[Rows from a robot dataset]
_ _ _

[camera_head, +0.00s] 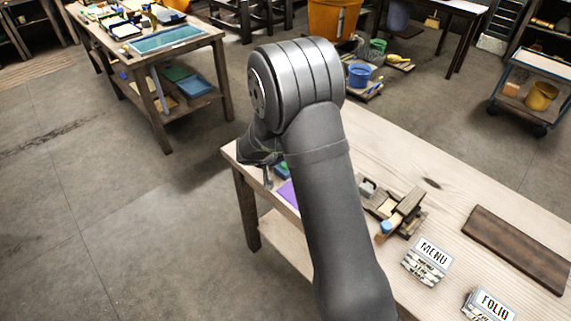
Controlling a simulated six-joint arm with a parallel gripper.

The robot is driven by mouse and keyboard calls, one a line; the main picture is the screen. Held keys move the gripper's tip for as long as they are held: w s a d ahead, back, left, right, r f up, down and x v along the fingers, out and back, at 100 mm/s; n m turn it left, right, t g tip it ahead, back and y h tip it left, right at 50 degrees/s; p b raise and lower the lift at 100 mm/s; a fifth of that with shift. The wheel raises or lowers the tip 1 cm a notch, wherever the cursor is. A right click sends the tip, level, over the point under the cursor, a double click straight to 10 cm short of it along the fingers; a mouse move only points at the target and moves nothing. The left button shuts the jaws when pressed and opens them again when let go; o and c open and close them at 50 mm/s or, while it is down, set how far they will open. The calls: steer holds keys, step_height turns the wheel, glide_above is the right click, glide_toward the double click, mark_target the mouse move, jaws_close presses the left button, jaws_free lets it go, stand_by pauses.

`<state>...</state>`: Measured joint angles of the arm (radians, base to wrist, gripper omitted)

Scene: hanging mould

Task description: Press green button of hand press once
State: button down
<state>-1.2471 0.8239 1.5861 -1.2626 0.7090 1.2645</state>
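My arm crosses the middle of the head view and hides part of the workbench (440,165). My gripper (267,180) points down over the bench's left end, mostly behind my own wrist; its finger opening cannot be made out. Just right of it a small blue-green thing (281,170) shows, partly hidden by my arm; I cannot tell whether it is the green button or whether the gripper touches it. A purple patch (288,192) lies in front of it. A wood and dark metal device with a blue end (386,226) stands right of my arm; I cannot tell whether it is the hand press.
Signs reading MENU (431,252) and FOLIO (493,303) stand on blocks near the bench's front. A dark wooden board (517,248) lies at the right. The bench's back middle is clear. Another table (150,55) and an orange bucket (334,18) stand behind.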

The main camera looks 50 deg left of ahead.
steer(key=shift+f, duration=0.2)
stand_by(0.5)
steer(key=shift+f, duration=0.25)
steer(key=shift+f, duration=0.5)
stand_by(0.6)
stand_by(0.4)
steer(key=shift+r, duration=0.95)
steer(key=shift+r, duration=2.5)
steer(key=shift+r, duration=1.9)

_ _ _

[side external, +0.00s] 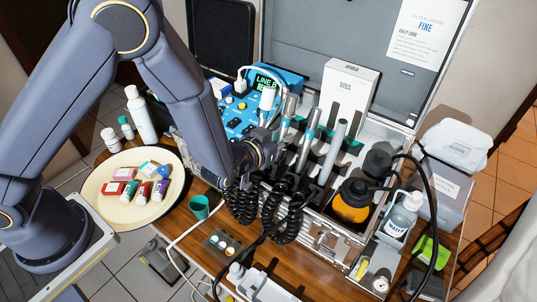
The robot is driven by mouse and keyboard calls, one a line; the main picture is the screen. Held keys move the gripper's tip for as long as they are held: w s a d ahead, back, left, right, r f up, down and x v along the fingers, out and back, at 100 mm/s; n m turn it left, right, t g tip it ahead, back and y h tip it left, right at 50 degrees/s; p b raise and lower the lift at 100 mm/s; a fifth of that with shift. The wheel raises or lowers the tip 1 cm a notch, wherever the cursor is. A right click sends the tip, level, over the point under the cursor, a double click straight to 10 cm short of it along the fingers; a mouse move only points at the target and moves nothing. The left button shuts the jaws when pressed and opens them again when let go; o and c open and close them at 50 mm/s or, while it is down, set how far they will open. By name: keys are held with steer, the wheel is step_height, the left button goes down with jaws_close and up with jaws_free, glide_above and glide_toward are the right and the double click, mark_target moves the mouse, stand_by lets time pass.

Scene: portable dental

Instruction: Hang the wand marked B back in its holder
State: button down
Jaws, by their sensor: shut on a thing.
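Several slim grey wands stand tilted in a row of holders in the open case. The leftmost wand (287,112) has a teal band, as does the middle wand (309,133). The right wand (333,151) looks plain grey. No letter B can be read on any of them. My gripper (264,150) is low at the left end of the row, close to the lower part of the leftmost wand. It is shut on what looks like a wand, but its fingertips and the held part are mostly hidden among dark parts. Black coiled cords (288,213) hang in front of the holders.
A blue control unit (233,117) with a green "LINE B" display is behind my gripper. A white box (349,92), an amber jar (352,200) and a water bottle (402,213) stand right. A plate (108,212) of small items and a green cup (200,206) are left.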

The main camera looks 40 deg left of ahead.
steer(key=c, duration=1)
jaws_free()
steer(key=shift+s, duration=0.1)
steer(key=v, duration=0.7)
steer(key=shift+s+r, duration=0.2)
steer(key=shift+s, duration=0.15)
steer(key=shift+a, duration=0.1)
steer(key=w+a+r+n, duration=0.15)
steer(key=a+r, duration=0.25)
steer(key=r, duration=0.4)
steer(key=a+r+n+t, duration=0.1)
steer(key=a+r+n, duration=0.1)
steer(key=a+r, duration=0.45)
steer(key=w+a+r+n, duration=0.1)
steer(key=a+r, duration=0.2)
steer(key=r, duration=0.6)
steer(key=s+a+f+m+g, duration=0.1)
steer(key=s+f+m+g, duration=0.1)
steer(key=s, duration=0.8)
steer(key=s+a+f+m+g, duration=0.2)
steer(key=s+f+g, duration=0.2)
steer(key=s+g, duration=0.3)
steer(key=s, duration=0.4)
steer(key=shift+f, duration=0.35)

_ _ _

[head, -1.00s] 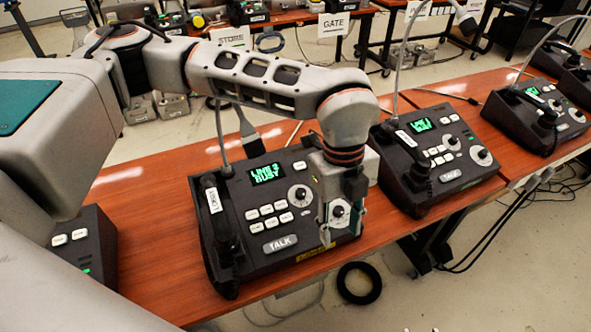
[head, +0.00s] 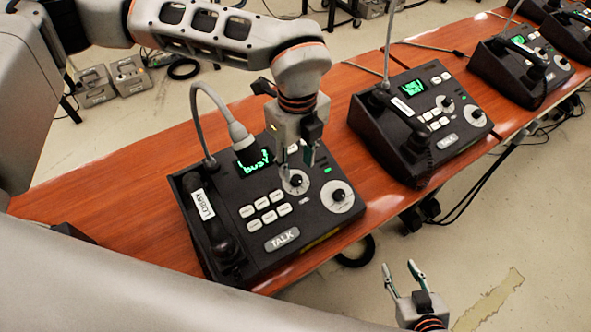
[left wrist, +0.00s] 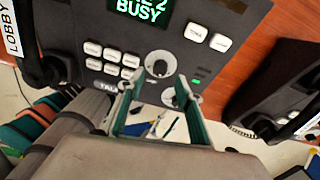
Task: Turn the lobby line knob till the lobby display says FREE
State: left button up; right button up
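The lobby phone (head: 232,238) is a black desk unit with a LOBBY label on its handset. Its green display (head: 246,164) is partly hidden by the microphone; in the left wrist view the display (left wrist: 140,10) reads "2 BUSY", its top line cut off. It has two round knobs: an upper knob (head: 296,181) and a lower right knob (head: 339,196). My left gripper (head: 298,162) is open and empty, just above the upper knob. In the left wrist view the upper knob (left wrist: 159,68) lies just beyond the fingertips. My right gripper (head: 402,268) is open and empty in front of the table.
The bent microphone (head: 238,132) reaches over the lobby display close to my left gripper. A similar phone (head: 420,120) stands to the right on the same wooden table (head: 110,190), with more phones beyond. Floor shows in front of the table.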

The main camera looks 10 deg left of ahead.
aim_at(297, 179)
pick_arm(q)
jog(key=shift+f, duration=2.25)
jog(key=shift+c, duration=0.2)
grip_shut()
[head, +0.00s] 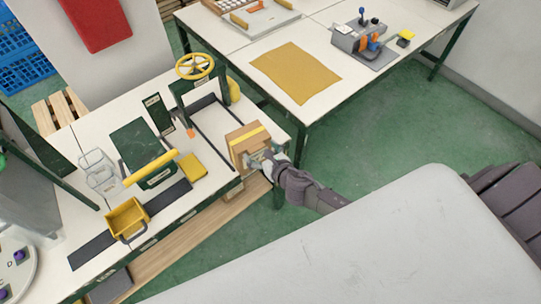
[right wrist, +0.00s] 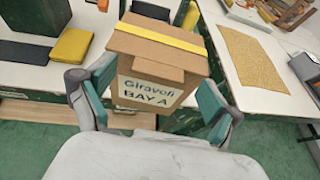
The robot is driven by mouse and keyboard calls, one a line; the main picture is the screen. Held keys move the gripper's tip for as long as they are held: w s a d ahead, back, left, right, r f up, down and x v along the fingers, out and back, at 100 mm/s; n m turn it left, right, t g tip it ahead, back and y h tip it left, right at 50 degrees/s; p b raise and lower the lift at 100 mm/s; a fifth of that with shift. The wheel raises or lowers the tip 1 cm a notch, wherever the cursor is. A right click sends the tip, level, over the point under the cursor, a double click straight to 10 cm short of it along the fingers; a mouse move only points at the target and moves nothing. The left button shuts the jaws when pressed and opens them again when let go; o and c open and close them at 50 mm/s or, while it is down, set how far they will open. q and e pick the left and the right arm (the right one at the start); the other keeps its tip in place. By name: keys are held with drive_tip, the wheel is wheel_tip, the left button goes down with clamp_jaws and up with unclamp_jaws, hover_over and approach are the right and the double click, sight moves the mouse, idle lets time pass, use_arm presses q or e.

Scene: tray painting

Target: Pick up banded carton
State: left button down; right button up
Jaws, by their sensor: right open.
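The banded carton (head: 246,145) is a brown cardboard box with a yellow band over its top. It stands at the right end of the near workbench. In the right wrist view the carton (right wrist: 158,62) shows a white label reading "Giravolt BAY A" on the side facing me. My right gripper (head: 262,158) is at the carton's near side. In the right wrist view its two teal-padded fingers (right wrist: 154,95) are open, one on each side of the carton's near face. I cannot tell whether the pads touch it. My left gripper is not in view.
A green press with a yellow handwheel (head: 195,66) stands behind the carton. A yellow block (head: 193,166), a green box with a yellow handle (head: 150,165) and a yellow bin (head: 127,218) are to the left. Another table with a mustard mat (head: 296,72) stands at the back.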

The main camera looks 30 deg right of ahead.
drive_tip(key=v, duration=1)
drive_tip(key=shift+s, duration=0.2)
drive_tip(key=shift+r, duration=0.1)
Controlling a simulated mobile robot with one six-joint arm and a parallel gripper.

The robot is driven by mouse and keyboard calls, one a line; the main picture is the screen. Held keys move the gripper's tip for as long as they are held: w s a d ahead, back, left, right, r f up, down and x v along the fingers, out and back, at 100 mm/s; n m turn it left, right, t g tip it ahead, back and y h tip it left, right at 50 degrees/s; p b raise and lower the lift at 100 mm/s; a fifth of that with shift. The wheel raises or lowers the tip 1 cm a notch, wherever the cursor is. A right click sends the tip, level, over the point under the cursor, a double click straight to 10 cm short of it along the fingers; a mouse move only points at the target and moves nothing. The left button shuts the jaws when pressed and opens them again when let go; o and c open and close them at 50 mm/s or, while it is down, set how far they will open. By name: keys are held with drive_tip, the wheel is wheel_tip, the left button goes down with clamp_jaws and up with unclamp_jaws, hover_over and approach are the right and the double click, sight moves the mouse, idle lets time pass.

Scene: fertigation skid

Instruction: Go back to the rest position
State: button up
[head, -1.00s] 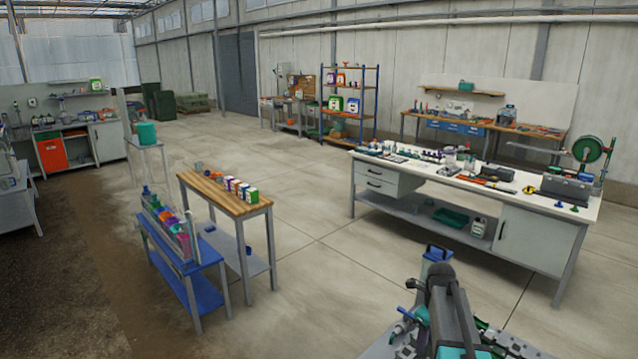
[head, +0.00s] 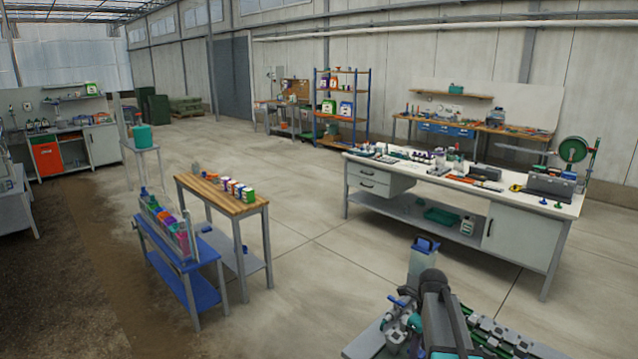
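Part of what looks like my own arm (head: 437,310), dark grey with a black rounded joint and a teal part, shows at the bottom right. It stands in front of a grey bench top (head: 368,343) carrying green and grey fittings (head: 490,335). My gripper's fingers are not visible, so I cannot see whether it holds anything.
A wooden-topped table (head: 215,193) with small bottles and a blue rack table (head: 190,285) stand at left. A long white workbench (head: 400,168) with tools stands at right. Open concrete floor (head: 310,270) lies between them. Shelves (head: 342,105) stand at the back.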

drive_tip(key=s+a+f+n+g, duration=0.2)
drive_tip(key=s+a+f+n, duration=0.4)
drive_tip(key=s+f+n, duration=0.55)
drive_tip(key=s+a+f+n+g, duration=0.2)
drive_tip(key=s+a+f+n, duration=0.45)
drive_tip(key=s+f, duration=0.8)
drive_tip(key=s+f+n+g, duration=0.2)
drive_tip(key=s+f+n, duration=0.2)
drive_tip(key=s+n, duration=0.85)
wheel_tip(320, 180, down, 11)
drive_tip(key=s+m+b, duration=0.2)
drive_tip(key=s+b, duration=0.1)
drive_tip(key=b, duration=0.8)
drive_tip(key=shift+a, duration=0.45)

_ _ _

● WHAT YOU WILL DO
In the listing above, find the line with "Target: Pick up banded carton" and the line with "Controlling a simulated mobile", then print exactly those lines and every line between them.

● CORRECT ANSWER
Target: Pick up banded carton
State: left button down; right button up
Jaws, by their sensor: right open.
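The banded carton (head: 246,145) is a brown cardboard box with a yellow band over its top. It stands at the right end of the near workbench. In the right wrist view the carton (right wrist: 158,62) shows a white label reading "Giravolt BAY A" on the side facing me. My right gripper (head: 262,158) is at the carton's near side. In the right wrist view its two teal-padded fingers (right wrist: 154,95) are open, one on each side of the carton's near face. I cannot tell whether the pads touch it. My left gripper is not in view.
A green press with a yellow handwheel (head: 195,66) stands behind the carton. A yellow block (head: 193,166), a green box with a yellow handle (head: 150,165) and a yellow bin (head: 127,218) are to the left. Another table with a mustard mat (head: 296,72) stands at the back.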

The main camera looks 30 deg right of ahead.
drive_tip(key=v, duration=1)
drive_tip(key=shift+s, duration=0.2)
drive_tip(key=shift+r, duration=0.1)
Controlling a simulated mobile robot with one six-joint arm and a parallel gripper.

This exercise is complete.